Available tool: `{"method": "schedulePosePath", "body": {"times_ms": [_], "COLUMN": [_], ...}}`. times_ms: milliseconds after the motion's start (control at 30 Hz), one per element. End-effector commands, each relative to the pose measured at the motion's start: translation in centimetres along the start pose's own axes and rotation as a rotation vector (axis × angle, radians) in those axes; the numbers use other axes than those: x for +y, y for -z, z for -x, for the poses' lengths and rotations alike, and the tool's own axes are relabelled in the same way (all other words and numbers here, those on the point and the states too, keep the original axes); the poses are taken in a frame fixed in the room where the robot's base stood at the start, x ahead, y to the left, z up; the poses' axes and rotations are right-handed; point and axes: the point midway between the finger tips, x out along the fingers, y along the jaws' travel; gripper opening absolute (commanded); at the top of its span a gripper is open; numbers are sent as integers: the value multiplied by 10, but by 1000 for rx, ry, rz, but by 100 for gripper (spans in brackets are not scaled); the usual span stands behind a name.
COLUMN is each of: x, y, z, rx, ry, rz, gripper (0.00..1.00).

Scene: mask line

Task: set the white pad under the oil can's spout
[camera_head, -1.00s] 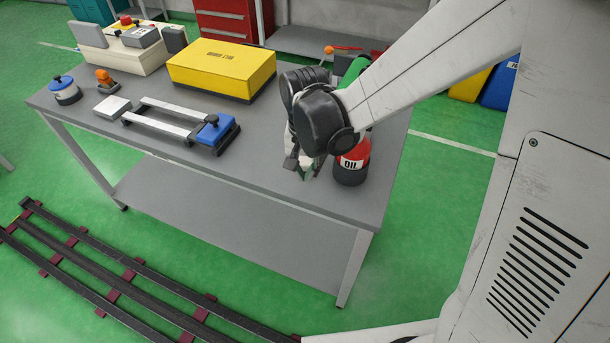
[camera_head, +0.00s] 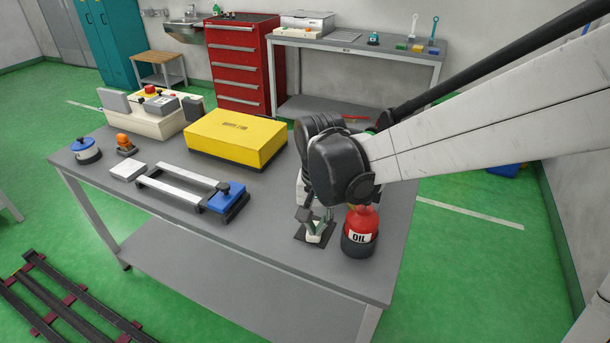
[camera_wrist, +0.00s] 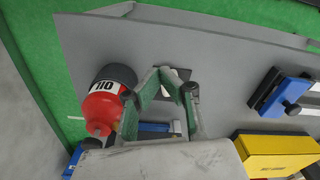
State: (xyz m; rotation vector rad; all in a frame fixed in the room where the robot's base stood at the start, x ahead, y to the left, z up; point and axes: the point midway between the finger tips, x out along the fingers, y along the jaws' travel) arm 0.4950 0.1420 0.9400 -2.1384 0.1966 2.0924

▶ Problem to work on:
The material above must be printed exactly, with its pictures left out.

▶ Full response:
Available tool: `{"method": "schedulePosePath", "body": {"times_ms": [_], "COLUMN": [_], ...}}`. times_ms: milliseconds after the motion's start (control at 30 Hz), one per element. End-effector commands, each relative to the pose measured at the motion's start: translation in centimetres along the start pose's own axes and rotation as a rotation vector (axis × angle, radians) in those axes; the numbers use other axes than those: x for +y, y for -z, z for -x, for the poses' lengths and rotations alike, and the tool's own axes are relabelled in the same way (all other words and numbers here, those on the point and the states too, keep the original axes); the poses are taken in a frame fixed in the room where the robot's base stood at the start, x ahead, y to the left, z up; the poses' axes and rotations are right-handed; point and axes: the point midway between the finger tips, x out along the fingers, y along the jaws' travel; gripper opening absolute (commanded); at the top of its span a gripper is open; numbers are sent as integers: the value multiplied by 10, but by 1000 for rx, ry, rz, but by 100 for gripper (spans in brackets are not scaled); the usual span stands behind a name.
COLUMN is each of: x, y, z, rx, ry, rz, gripper (0.00..1.00).

Scene: mask line

Task: set the white pad under the oil can's spout
[camera_head, -1.00s] 
[camera_head, +0.00s] 
[camera_wrist, +0.00s] 
State: (xyz m; rotation vector rad; all in a frame fixed in the room where the robot's base stood at the start, x ahead, y to the left, z up; point and axes: the point midway between the finger tips, x out along the fingers, y along the jaws' travel) arm 0.4950 0.1420 0.9400 -2.1384 0.1966 2.0924

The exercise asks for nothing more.